The Eucharist, for many, has become, just like the Protestants, merely symbolic or metaphorical. It’s not really the Body and Blood of Jesus. It serves only to remind us of Jesus as far as it gives meaning to your lives. For others, coming for communion is merely perfunctory, fulfilling an obligation, living up to a family tradition. It would seem odd if you came for mass and not receive communion. What would your neighbours think? The attitude of these nominal Catholics is also reflected in their overall response to the mass. You are what you eat. Many scarcely hear the Sunday readings, not to mention the long and boring homilies, because their minds are filled with so many other concerns and items on their to-do list.  Many are just waiting to run out of Church after communion. Others don’t wait to run, they choose to stand outside the church – one wonders whether there is any awareness of what’s happening inside. Many complain about the various reasons for prolonging the mass, additional rites and liturgies, catecheses at the end of the mass, announcements.

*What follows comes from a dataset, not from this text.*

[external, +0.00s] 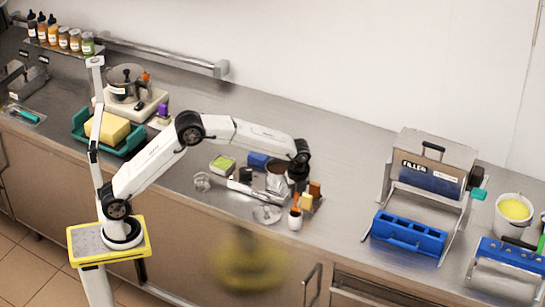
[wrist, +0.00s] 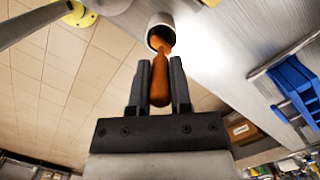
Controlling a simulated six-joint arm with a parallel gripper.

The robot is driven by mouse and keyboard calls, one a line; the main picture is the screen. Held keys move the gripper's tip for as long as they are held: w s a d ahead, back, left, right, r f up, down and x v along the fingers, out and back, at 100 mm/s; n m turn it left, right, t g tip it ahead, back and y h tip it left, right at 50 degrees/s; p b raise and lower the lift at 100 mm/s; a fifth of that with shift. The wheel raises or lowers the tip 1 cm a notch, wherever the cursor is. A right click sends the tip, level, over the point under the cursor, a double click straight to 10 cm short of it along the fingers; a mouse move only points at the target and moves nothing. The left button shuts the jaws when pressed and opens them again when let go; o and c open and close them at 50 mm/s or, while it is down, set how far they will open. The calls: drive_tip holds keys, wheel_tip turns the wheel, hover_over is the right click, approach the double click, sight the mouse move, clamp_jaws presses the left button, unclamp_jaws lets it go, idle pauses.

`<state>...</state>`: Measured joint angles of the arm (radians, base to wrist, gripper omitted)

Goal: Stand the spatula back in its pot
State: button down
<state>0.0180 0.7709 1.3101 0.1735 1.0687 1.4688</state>
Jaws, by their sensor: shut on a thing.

Most attend mass not because they feel they are receiving sustenance and food from heaven but because they are actually doing the church a big fat favour by honouring her with their presence.

Each Mass offers a feast of God’s word not only in the readings, but in the prayers and acclamations.  The word of God in the liturgy is like a double-edged sword that penetrates deep, challenging us, healing our wounds, enlightening our minds, directing our steps.  It stimulates the eyes of faith to recognise the Body and Blood of Christ under the humble signs of bread and wine.  The Eucharist is indeed the most substantial food Christ offers us.  Why did he give us his body, blood, soul and divinity under the forms of bread and wine?  Because you are what you eat. We become Christ by receiving Him.

In today’s gospel where Jesus invited His disciples to eat His body, He is not speaking symbolically because otherwise the disciples would have not been scandalised and some would not have deserted Him. The notion of consuming human sacrifice, a grossly repellent practice of the pagans who occupied Canaan, was forbidden in the Law. What more the eating of human flesh? But instead of moderating his words to the leaders, Jesus only intensifies the ultra-realistic verb trogein (Greek: to crunch, to gnaw). The verb connotes both the state of being torn to pieces and the mandate to consume the sacrifice. I can still recall with disgust the last time when I was invited by some Filipino friends to eat their national delicacy, balut, boiled fertilised duck’s egg. I gasped and choked when I had to bite, crunch on and swallow the entire thing, flesh, feathers, bones and all! Just imagine, if you were to feast on human flesh and bone, and throw in a human blood pudding on the side. One can only imagine the disgust of those who walked away from these words.  Such madness, such double-talk: “Unless you eat the flesh of the Son of Man and drink his blood, you cannot have life in you. For my flesh is real food and my blood is real drink.” 

Today, the Church invites us to ponder this deep mystery of the Eucharist with Wisdom that comes from God. The bread from heaven can only be consumed and understood with Wisdom that comes from heaven. What is wisdom? Is it the same as intelligence? Today’s readings, however, paint a different picture of holy wisdom. St. Paul warns us in the second reading, “Be very careful about the sort of lives you lead, like intelligent and not like senseless people… And do not be thoughtless but recognise what is the will of the Lord.” That’s it. That’s real wisdom. It is not one’s cleverness that matters. It is recognising the will of God. It is thinking with the mind of God.

Therefore, human intelligence can sometimes be at odds with divine wisdom. Perhaps, one of the best examples we can give is the Eucharist. Our mind and perception tells us it looks like bread and tastes like bread. But it isn’t bread. It’s truly, really, substantially, the Soul and Divinity, Body and Blood of Christ. This is beyond human intelligence and can only be comprehended with divine wisdom, wisdom driven by love. Love need not necessarily be logical. Neither would it always appear reasonable to us. But love is the logic of God. Love embodies the wisdom of God. Jesus gives his own life for us on the cross, not only for the righteous but also for sinners, for those who have rejected him, for those who were his enemies, for those who refused to believe in him. This isn’t logical but it is wisdom based on the love of God. When we Christians come to the mass and receive communion, it is Jesus that we are receiving, his flesh, his body, his life, his mission. This may sound like foolishness to the world, but for us it is wisdom. Jesus is the only food that can satisfy all our wants and desires. The Eucharist is the only food that guarantees eternal life.

You are what you eat. With normal food, it is more a fact that the food becomes you, and has its place in your body. But with the Eucharist, the Lord does not become you, rather, you become Him. In his Easter Sermon, 227, St. Augustine exhorts: “If we receive the Eucharist worthily, we become what we receive.”  And in receiving Christ, we become one body in Him, and through Him, one with the Father and the Holy Spirit.  Through receiving the Eucharist, we enter into a unique and personal relationship with the Trinity and with one another, the Body of Christ.  This is why Christ came to us in the Incarnation, to raise man to God through spiritual grace. Today He comes to us in the Eucharist to raise us up to Him body and soul. When you receive Him, do so with fear and trembling, for it is God who dwells in you. Receive Him also in love, for He comes so that you and Him may be one and the same, so that you may also say with St Paul, “it is no longer I who live, but Christ who lives in me; and the life I now live in the flesh I live by faith in the Son of God, who loved me and gave himself for me.” (Gal 2:20). We become what we eat.